| Given records |
%%

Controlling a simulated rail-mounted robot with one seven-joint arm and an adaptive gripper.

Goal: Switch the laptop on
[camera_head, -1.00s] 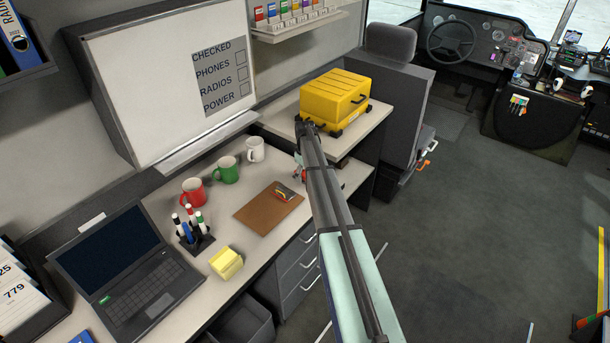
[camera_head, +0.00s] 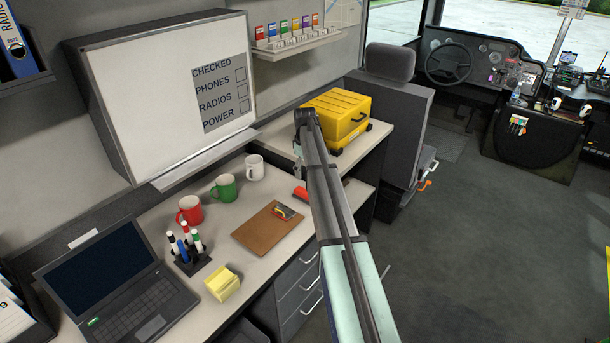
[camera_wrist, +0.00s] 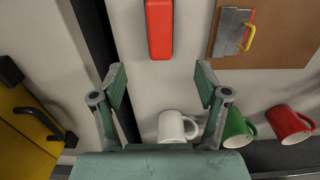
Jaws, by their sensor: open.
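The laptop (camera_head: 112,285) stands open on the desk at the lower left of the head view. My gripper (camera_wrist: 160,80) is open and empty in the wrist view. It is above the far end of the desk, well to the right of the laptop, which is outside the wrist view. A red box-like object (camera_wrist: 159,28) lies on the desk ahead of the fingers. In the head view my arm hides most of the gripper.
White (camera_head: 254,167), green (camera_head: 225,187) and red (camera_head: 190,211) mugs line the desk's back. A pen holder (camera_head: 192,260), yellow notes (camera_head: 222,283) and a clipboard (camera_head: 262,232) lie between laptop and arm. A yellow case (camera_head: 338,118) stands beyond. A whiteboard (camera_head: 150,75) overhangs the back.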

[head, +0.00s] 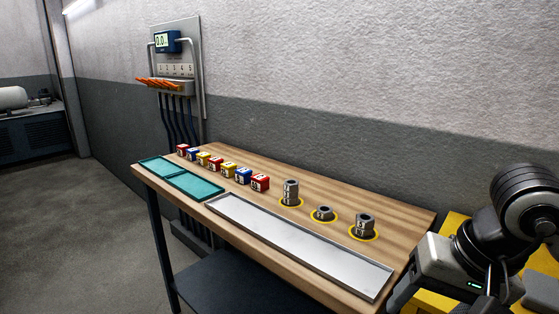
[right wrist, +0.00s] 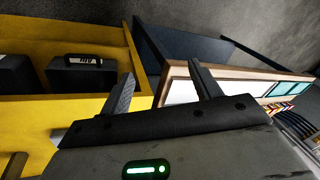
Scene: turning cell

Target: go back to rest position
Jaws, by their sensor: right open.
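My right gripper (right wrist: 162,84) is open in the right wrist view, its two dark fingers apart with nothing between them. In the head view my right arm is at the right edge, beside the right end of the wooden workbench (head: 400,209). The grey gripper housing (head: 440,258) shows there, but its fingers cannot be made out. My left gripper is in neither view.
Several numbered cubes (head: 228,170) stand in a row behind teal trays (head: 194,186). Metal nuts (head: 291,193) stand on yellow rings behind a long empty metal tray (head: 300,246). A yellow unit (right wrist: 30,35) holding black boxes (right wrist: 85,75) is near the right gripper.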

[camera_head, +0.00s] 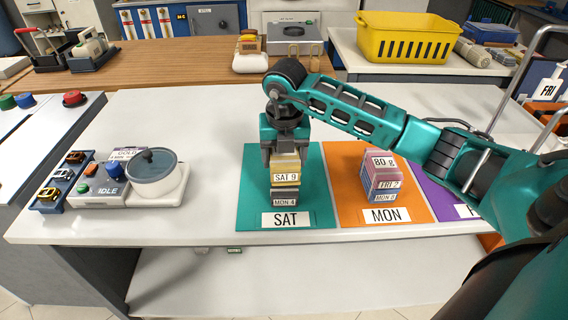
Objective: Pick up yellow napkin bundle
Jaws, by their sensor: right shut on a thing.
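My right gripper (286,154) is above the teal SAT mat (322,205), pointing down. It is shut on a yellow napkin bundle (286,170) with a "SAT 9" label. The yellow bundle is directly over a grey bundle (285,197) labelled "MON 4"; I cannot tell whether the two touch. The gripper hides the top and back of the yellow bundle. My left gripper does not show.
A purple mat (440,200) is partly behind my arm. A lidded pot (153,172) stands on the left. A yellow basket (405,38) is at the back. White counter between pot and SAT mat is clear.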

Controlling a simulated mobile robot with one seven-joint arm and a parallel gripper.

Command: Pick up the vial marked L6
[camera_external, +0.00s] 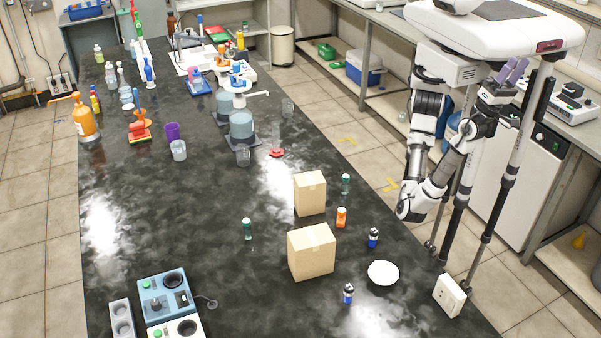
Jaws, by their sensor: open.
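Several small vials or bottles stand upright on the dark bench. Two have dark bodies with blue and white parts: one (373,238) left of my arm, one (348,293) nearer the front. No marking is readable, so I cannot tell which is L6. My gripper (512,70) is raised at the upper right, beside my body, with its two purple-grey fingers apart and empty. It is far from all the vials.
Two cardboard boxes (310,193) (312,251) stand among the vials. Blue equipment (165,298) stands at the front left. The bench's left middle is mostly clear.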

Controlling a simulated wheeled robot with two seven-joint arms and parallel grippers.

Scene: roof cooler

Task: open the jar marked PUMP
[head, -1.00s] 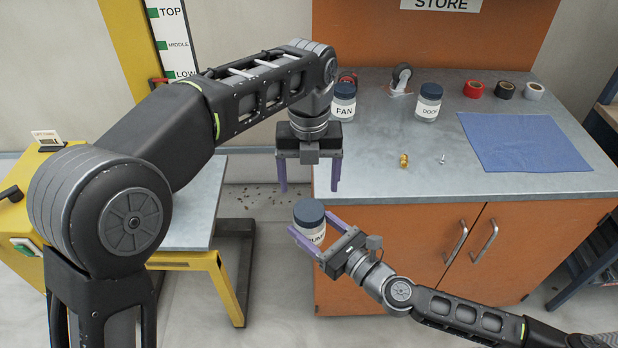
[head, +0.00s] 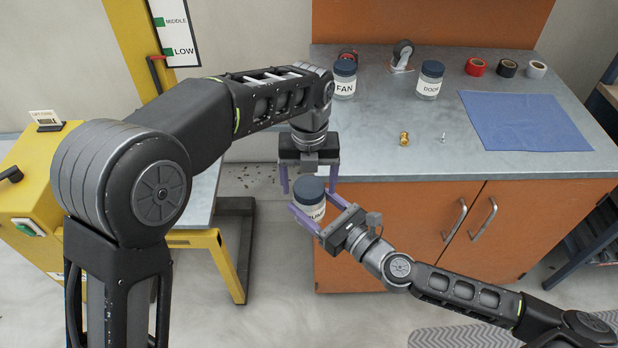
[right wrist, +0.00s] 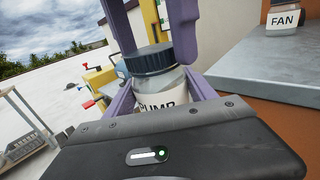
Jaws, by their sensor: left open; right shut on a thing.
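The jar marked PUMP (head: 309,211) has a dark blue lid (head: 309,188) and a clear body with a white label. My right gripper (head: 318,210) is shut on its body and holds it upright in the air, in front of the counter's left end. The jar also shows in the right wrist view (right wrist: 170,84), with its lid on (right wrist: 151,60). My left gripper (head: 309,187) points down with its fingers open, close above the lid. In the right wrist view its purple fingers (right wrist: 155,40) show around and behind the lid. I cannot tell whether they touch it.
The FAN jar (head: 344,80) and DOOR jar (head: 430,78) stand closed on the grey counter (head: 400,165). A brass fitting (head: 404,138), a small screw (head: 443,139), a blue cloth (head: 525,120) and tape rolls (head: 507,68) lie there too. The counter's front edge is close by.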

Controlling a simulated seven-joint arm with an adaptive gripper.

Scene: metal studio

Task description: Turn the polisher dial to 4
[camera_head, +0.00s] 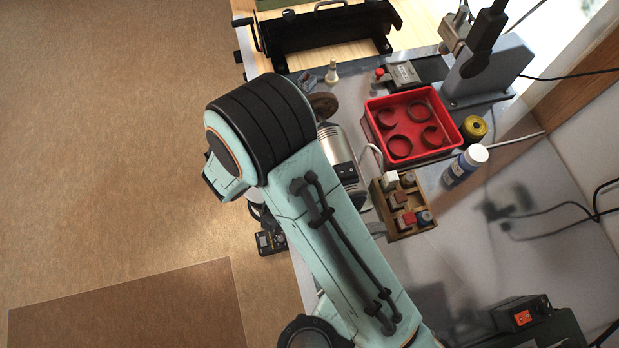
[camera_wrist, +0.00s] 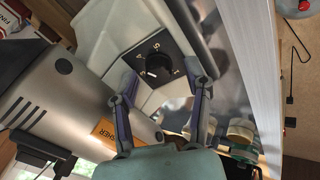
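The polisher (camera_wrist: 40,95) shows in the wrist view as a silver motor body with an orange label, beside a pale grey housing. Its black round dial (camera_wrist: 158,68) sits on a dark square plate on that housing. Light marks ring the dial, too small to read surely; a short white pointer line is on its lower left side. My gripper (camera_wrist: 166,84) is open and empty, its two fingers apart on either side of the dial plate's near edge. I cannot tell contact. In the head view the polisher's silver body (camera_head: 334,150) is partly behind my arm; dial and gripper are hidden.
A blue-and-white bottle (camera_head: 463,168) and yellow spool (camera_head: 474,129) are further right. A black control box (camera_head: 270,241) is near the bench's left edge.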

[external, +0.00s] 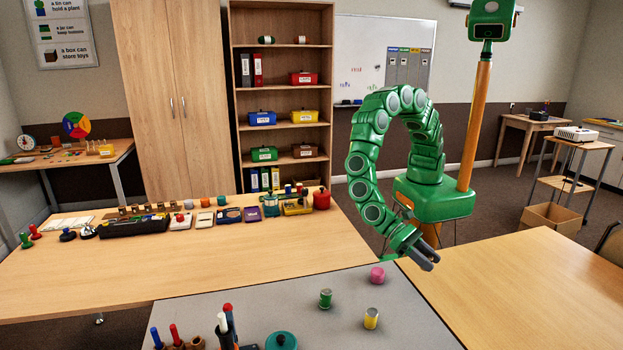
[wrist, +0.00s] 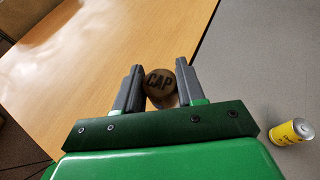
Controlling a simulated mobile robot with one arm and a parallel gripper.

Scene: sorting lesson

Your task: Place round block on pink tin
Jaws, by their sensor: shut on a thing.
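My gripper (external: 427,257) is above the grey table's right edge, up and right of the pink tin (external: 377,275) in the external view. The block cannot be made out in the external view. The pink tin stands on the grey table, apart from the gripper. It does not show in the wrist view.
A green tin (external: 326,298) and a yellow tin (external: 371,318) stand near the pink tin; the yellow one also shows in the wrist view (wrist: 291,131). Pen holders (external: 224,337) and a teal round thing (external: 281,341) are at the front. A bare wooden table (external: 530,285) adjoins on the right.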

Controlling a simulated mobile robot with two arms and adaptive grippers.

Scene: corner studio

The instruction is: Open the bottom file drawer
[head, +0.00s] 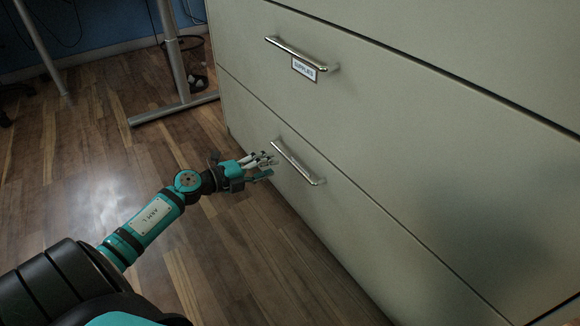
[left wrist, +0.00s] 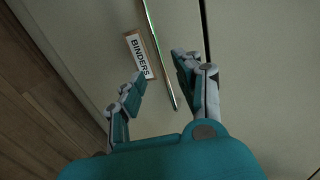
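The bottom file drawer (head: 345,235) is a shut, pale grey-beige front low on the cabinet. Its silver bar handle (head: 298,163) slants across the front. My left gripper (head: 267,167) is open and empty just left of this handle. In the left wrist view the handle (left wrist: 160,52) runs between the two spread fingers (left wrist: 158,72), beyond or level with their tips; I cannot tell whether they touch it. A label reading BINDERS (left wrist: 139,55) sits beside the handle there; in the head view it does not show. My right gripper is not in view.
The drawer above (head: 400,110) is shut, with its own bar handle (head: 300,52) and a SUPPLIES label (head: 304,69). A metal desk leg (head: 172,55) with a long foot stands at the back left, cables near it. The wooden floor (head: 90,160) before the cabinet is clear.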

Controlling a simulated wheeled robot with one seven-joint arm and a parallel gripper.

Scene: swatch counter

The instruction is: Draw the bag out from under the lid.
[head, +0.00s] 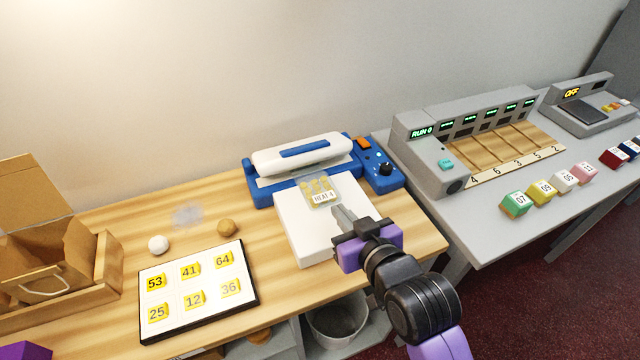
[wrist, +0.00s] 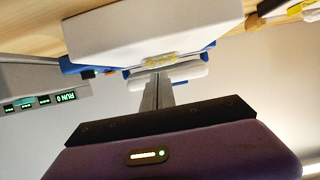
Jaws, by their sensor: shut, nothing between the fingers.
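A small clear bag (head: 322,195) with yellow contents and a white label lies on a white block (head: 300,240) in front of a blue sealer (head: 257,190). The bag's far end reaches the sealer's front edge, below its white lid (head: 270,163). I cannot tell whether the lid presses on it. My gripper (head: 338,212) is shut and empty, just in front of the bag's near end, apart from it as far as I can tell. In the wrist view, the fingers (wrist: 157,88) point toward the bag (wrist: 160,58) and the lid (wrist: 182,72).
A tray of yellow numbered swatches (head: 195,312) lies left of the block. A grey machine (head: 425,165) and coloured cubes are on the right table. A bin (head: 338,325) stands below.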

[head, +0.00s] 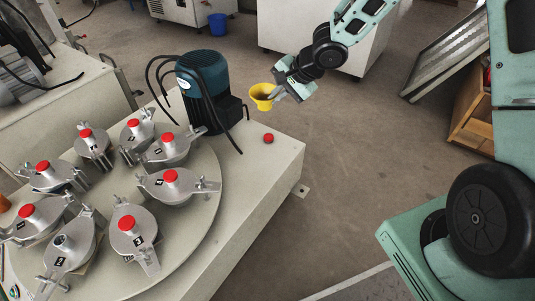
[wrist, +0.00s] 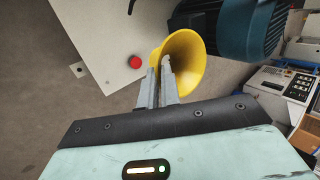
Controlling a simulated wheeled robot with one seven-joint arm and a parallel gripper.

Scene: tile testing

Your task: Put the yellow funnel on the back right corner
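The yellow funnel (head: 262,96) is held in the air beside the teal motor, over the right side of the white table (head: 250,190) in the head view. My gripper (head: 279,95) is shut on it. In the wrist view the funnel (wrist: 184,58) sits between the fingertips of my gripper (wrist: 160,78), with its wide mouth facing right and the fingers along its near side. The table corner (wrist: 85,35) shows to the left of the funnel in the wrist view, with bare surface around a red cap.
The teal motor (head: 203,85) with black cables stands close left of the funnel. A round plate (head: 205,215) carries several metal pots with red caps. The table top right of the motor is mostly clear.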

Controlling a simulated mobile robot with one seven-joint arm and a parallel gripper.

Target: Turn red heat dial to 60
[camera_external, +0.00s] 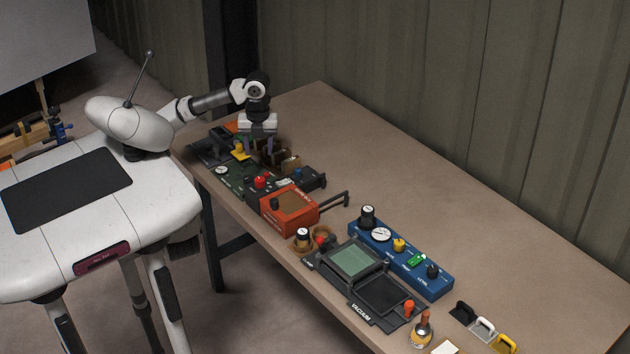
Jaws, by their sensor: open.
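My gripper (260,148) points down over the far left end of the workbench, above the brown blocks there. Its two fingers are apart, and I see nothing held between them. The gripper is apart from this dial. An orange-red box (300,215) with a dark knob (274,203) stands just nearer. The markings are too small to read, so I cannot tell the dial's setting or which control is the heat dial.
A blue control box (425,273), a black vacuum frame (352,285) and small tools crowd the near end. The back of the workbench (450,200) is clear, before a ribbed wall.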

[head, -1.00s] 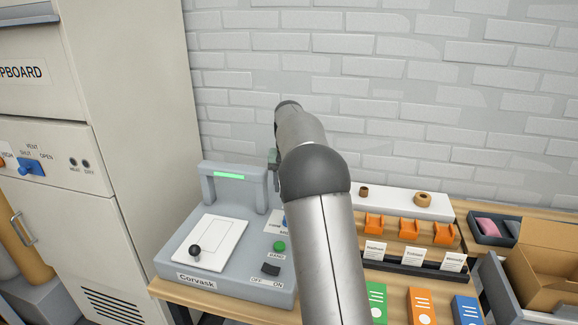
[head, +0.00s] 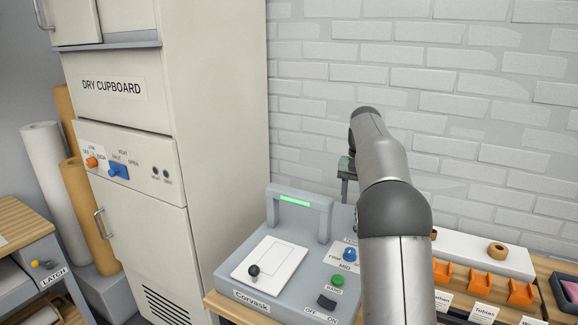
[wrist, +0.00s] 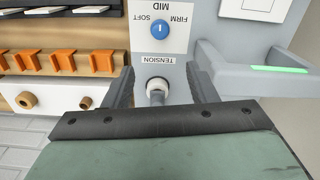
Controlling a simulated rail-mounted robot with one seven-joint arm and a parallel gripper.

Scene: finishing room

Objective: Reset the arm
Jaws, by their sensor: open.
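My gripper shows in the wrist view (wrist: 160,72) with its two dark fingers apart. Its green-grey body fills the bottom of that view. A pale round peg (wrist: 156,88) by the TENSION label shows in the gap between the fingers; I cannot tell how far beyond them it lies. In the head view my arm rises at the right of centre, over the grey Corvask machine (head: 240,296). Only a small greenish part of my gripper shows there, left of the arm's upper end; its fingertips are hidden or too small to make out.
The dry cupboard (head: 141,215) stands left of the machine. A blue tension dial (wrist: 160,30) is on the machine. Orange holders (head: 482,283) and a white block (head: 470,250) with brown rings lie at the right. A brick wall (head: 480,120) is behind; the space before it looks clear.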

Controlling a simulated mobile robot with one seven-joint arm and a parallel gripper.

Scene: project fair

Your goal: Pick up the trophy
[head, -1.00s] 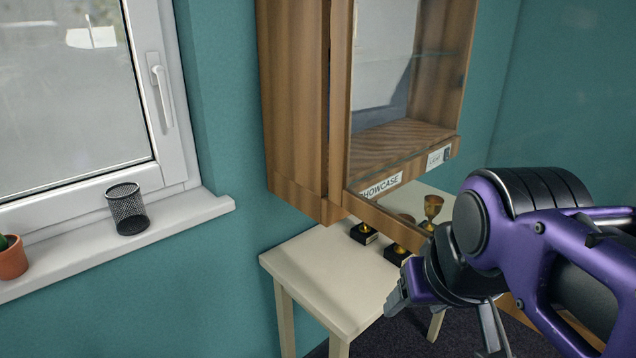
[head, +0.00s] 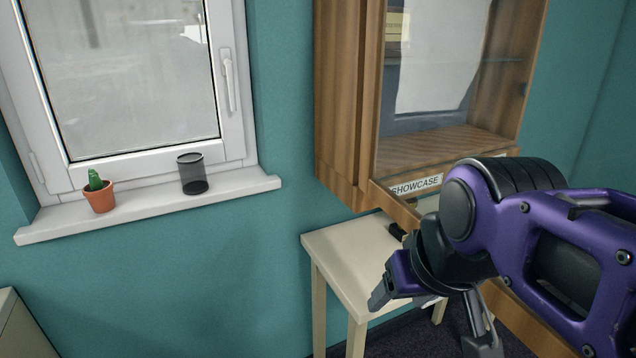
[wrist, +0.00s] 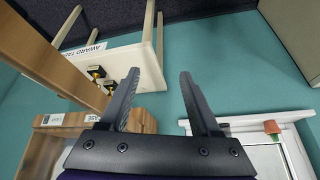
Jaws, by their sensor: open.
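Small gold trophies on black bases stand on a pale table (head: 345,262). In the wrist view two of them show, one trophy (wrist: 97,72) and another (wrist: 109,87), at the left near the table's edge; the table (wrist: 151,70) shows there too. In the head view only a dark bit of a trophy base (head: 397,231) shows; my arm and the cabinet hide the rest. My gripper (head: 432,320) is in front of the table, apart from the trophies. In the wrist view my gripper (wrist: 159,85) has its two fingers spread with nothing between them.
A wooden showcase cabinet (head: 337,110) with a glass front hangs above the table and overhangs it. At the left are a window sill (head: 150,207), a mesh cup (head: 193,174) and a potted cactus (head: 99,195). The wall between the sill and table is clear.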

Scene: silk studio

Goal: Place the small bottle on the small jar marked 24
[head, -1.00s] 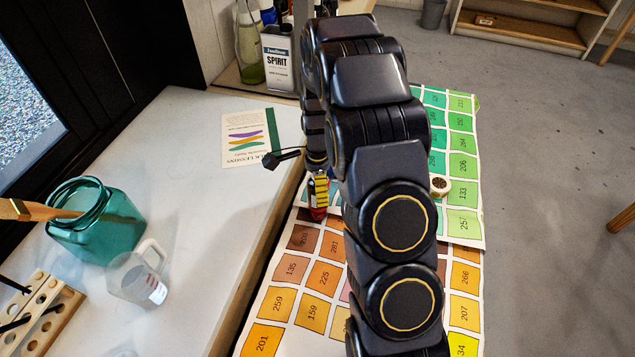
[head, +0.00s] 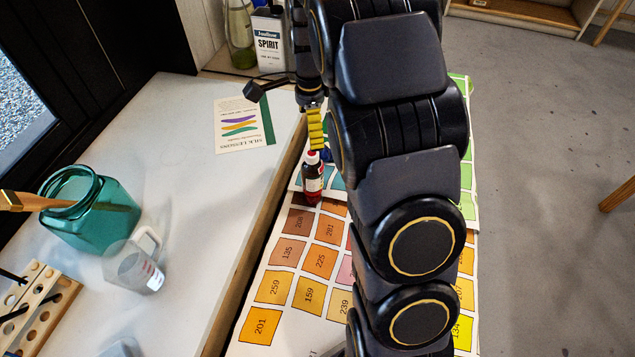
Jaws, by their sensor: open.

%%

| Set exercise |
Working from the listing above, pick out every line that has "Objective" and copy it.

| Completed task |
Objective: Pick up yellow napkin bundle
Objective: Reset the arm

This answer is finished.